A secular holiday, Labour Day falls on the first of May each year. It is a day to promote unity between working people. Various public events are arranged, but for many locals it is a holiday off work to do with what they wish.

Vesak Day

Image By www.flickr.com/photos/surveying
Image By www.flickr.com/photos/surveying

A major Buddhist holiday, Vesak Day falls in April or May. It celebrates the life of Buddha and it is common for Buddhists to visit the temples to take part in merit making ceremonies and worship. There are also traditional performances.

National Day

Held on the 9th of August each year to celebrate Singapore’s independence from Malaysia, it is marked by a large parade, with lots of music and dancing. Fireworks light up the night sky and it is a really lively and patriotic day.

Deepavali

Image By www.flickr.com/photos/dsifry
Image By www.flickr.com/photos/dsifry

Celebrated sometime between October and November (the date changes each year) Deepavali is also sometimes referred to as the Festival of Light.

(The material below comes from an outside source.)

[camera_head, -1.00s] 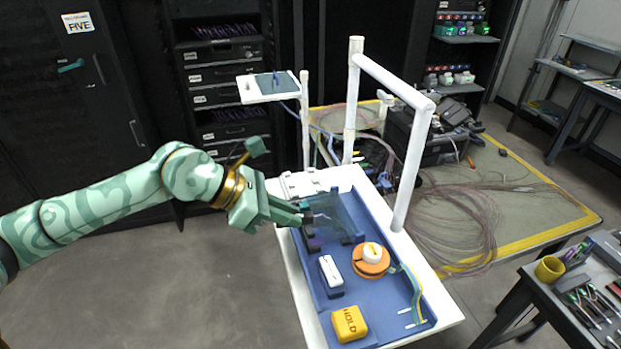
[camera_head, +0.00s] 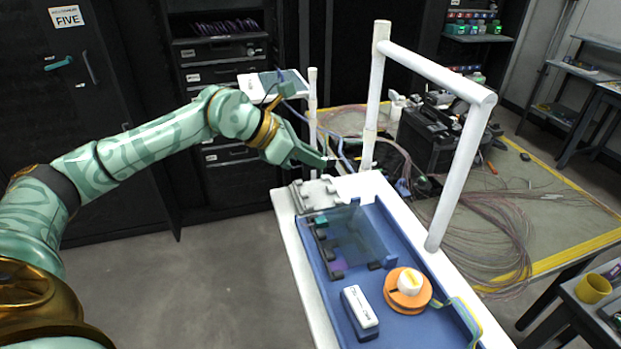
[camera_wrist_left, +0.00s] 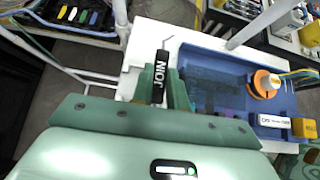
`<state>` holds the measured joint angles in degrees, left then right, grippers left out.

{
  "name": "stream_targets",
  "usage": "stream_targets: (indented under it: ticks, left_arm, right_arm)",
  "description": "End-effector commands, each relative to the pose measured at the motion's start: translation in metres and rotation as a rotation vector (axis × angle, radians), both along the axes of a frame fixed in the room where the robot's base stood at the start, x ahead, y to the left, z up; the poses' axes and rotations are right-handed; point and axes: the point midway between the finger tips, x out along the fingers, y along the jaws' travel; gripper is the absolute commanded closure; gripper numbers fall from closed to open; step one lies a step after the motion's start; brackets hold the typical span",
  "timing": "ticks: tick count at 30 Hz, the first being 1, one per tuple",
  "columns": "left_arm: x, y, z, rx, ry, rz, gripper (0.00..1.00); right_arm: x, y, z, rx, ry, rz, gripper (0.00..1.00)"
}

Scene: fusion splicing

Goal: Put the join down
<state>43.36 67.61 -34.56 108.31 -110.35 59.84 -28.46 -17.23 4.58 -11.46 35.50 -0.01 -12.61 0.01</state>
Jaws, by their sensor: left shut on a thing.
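My left gripper (camera_head: 322,162) is above the far end of the white cart top (camera_head: 287,222). In the left wrist view its fingers (camera_wrist_left: 160,92) are closed around the join (camera_wrist_left: 158,78), a black sleeve with white JOIN lettering. A thin pale end sticks out beyond the fingers. In the head view the join is too small to make out clearly. Below and near the gripper, a grey-white holder (camera_head: 313,195) lies on the cart top's far end. The blue tray (camera_head: 318,277) is nearer than the gripper.
The tray holds a clear-covered bay, an orange spool with a white top (camera_head: 408,287) and a white-and-blue box (camera_head: 360,311). A white pipe frame (camera_head: 455,175) rises along the cart's right side. A small raised shelf (camera_head: 262,90) stands behind. Loose cables lie right.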

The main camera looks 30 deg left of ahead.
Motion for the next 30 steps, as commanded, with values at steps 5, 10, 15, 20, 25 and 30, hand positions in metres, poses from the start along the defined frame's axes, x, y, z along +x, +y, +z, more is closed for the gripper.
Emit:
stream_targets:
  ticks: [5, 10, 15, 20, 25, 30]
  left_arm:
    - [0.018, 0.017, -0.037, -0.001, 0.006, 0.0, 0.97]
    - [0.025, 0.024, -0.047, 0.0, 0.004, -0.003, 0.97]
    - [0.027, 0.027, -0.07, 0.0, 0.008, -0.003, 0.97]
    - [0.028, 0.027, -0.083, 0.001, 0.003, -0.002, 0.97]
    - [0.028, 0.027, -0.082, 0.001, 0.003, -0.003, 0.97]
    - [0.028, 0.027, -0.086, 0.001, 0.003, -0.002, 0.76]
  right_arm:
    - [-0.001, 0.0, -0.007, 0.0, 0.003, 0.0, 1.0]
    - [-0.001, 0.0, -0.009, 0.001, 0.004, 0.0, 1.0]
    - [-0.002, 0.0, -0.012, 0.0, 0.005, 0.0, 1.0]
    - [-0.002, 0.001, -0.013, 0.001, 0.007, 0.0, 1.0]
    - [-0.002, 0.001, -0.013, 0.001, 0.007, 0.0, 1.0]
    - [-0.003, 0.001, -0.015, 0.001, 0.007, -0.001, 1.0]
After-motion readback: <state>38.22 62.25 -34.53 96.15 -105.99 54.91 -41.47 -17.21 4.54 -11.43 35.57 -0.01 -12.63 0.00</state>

A Hindu celebration, the best places to witness the celebrations are around Little India or at the large and colourful Sri Mariamman Temple. The holiday celebrates the triumph of good over evil and is the start of the Hindu New Year. Traditional cultural performances abound and many Hindus light their homes with bright oil lamps.

Christmas Day

As with many other countries, Christmas Day is celebrated on the 25th of December. Decorations can be found right across the country, including Christmas trees and flashing fairy lights. Traditional Christmas fare with an Asian twist can be enjoyed in many eateries.